Under the assumptions that loads are the critical instructions, we know that codes with loop-carried dependencies where a load in iteration i = X depends on the same or another load from the previous iteration i = X - 1 are codes with low ILP. But, typically, what are those codes? Here are a few examples:

  • Operations on linked lists
  • Operations on trees
  • Operations on hash maps with separate chaining used for collision resolution, in cases where the hash map has many conflicts (because it internally uses a linked list).

The reason for low ILP is quite simple. We cannot move to process the next element in the data structure until we have finished processing the current element.

Techniques Used to Increase Available Instruction-Level Parallelism

In order to add additional ILP to an ILP low memory-bound code, there are two groups of techniques:

  • Breaking the dependency chains, where you break the chains by rewriting your datastructure and algorithm.
  • Interleaving additional work, where you don’t change your datastructure but process more than one element at a time.

The second technique is more useful because it doesn’t require rewriting the whole datastructure. The first requires more thinking, and by breaking dependency chains you lose some flexibility of pointers.

To my knowledge, there is no extensive list of techniques used to increase available instruction-level parallelism. Here we will present a few ideas on how to increase the available instruction-level parallelism for memory-bound code, but under no circumstances does this list presents all that is possible to do.

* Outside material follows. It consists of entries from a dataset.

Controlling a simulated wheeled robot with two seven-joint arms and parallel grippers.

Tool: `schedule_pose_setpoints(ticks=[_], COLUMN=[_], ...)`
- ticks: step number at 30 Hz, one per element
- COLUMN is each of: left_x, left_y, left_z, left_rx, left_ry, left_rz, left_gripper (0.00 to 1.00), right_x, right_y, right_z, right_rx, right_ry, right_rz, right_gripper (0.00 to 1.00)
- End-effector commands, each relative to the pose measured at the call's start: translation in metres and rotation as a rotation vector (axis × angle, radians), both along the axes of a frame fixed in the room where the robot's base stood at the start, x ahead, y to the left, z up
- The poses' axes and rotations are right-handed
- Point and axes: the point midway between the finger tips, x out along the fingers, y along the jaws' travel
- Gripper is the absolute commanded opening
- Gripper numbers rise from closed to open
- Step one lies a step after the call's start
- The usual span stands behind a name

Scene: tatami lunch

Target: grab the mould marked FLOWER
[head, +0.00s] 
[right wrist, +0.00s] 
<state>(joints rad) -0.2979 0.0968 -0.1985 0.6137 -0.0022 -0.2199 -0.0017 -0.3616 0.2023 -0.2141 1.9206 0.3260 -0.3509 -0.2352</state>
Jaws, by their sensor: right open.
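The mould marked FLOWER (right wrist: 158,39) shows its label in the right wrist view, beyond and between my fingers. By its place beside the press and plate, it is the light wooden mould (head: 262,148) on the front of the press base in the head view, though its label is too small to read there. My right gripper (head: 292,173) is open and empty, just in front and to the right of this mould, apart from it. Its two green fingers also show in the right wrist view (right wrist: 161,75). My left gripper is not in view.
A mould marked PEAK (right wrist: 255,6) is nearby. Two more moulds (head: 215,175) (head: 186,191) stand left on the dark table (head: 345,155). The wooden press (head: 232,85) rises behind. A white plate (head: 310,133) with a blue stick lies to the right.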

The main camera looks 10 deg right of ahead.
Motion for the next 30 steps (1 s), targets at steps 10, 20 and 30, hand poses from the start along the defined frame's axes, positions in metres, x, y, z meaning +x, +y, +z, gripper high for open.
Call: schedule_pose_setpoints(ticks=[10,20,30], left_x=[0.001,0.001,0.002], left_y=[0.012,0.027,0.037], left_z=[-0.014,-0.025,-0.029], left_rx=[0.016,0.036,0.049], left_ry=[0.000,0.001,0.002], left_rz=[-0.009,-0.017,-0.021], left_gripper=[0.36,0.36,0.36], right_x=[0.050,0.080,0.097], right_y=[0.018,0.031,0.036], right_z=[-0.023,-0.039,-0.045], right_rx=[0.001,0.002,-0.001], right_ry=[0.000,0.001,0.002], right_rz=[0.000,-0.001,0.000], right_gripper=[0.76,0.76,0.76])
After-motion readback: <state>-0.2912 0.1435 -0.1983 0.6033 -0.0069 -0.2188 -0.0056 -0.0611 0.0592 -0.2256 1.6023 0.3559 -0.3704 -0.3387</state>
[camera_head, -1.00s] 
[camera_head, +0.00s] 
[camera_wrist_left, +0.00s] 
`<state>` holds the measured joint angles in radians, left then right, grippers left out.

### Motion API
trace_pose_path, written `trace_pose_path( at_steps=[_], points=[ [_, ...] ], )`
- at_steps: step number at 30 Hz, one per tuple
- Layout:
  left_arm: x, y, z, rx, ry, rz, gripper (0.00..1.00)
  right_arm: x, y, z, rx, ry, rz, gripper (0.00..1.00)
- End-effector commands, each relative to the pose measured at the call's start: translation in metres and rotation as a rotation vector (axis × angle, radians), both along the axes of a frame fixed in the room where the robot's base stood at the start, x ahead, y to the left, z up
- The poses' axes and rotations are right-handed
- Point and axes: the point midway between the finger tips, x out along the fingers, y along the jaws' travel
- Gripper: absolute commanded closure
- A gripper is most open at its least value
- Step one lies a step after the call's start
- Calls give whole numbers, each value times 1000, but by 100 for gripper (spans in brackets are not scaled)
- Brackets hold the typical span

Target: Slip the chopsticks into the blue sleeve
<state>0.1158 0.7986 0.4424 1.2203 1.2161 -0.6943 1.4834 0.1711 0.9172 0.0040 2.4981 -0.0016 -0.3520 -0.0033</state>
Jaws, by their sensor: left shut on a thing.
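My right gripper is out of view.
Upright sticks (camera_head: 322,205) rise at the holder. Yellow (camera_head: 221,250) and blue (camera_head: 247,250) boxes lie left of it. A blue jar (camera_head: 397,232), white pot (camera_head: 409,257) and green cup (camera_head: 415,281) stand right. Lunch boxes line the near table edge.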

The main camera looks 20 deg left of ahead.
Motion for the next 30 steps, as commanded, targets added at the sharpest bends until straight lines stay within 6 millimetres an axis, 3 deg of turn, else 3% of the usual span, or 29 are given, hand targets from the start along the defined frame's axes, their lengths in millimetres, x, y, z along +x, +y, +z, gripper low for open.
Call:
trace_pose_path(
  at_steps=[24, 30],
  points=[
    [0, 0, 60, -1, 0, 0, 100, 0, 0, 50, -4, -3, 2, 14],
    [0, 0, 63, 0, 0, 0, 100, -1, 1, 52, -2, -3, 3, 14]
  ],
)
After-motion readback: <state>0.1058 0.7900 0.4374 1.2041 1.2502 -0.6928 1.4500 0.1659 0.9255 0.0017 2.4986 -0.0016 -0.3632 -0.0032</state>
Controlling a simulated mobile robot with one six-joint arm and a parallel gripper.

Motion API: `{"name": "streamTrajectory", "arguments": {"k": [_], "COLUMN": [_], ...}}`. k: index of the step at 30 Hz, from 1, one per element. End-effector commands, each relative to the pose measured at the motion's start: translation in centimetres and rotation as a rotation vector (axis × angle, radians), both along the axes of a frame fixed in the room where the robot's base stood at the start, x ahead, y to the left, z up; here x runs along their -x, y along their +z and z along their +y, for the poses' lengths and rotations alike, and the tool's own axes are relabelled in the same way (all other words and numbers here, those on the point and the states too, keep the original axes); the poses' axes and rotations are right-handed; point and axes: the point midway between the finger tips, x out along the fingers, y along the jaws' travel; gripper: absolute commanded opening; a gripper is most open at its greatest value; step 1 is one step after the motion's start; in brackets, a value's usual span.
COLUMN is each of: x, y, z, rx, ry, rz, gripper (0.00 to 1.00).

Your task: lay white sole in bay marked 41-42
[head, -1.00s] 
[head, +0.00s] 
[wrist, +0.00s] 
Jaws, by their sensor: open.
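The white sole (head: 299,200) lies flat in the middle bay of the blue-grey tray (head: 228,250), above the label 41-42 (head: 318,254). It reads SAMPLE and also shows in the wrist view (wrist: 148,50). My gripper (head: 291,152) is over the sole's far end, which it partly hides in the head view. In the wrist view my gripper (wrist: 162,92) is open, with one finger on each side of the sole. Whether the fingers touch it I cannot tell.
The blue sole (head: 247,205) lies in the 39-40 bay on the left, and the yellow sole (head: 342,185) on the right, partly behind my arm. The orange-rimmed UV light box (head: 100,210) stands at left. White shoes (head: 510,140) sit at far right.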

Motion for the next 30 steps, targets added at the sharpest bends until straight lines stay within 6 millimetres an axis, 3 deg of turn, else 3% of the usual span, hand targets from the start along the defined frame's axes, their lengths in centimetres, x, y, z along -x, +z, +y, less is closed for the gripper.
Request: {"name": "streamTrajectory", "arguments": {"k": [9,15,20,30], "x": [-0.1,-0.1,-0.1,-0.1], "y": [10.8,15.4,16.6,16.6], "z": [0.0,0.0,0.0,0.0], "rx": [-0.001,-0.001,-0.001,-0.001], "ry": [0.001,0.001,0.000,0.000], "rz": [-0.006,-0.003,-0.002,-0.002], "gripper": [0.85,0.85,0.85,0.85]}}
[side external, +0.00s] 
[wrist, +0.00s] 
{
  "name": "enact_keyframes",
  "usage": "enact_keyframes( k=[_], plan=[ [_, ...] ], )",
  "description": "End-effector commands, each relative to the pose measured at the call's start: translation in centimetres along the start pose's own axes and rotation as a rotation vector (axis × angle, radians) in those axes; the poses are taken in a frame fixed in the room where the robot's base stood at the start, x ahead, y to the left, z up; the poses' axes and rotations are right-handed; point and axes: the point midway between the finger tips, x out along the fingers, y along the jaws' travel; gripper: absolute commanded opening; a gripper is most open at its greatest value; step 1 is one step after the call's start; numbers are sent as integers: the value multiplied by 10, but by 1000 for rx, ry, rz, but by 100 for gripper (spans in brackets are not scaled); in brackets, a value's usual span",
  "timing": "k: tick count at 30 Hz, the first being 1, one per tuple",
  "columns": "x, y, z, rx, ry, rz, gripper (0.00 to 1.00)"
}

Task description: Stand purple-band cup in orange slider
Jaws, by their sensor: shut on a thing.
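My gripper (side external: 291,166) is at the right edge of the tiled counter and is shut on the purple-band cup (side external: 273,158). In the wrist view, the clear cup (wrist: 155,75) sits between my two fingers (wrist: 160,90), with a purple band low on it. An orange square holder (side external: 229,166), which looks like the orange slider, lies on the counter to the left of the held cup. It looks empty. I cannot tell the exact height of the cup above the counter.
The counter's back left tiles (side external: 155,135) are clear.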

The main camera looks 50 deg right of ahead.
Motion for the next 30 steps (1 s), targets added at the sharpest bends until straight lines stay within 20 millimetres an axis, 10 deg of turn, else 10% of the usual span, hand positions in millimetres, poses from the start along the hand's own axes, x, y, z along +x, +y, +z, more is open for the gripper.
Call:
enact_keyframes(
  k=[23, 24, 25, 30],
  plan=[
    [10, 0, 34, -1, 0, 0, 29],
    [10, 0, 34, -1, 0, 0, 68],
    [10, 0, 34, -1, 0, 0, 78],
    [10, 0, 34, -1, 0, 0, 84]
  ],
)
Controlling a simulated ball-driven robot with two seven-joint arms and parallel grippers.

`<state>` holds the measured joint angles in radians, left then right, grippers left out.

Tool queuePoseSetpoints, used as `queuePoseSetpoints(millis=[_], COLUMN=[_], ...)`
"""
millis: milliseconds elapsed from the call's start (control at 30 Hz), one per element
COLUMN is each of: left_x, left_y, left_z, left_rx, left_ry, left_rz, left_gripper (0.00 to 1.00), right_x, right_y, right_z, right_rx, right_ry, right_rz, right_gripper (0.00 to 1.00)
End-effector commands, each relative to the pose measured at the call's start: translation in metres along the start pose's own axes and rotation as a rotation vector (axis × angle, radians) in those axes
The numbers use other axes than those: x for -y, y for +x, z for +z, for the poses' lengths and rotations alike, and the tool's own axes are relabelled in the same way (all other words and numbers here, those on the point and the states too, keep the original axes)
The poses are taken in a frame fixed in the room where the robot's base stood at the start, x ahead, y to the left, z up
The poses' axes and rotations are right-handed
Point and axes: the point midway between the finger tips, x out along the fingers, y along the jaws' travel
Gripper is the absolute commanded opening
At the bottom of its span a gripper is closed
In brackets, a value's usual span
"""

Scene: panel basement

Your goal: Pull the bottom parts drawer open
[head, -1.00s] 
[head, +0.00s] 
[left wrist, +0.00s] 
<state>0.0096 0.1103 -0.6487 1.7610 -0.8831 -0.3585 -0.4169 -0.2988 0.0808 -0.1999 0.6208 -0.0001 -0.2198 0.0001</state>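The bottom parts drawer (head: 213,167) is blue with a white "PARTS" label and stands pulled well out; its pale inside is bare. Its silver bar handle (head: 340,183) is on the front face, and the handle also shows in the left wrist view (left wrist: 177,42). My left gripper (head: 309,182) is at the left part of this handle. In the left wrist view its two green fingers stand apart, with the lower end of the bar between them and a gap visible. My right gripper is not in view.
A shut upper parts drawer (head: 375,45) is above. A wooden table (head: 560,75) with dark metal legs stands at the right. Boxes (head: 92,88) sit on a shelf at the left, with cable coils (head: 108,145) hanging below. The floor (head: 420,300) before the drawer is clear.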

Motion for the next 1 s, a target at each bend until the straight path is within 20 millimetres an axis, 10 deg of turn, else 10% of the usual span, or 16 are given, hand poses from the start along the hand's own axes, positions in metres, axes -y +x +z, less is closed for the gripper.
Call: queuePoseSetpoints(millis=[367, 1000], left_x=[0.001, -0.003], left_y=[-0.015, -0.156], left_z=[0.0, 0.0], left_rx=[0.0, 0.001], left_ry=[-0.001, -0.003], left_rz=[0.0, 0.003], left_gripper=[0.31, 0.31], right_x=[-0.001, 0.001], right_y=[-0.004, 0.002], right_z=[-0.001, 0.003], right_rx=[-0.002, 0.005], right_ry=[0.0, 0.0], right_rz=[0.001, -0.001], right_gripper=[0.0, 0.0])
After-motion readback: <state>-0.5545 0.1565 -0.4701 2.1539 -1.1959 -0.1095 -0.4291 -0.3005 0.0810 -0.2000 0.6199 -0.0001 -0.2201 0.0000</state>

Interleaving Additional Work

Consider the task of looking up N values in a tree or a linked list. Instead of traversing the data structure individually, you can traverse the data structure for all N values at once. Here is how it is done.

Linked Lists

When looking up N values in a linked list, instead of traversing the linked list N times, you traverse the linked list only once. While visiting node X, you check if it matches each of N values you want to look up. Then you move to the next node and repeat the process, etc. Here is the code snippet:

current_node = head;

while (current_node) {
    for (int i = 0; i < N; i++) {
        if (values[i] = current_node->value) {
            result[i] = true;
            break;
        }
    }
    current_node = current_node->next;
}

This code might seem less optimal than the original code, but it has a much higher ILP and it is typically much faster. The innermost loop over i can be vectorized as well, which gives it an additional speed boost. We explore this in more detail in the experiments section.

Binary Trees

When looking up N values in a binary tree, instead of performing N individual lookups, we perform lookups for all N values at once. For this we need a temporary array to store the current node for each of the N values. You will need a counter called not_null_count that stores how many values the search hasn’t finished. When the not_null_count becomes 0, the search has finished for all N nodes. Here is the code snippet:

// Initialize the current_nodes to root for 
// each of the N values
for (int i = 0; i < N; i++) {
    current_nodes[i] = root;
}

do {
    not_null_count = 0;
    for (int i = 0; i < N; i++) {
        if (current_nodes[i] != nullptr) {
            NodeType* node = current_nodes[i];
            if (values[i] < node->value) {
                current_nodes[i] = node->left;
            } else if (values[i] > node->value) {
                current_nodes[i] = node->right;
            } else {
                current_nodes[i] = nullptr;
                result[i] = true;
            }
            not_null_count++;
        }
    }
} while (not_null_count > 0); 

In addition to an increase in instruction-level parallelism, this approach also has a better memory locality. The first few iterations of the do while loops will completely hit the L1 cache, the following few iterations will completely hit the L2 cache, etc. Only the last few iterations will not hit any cache.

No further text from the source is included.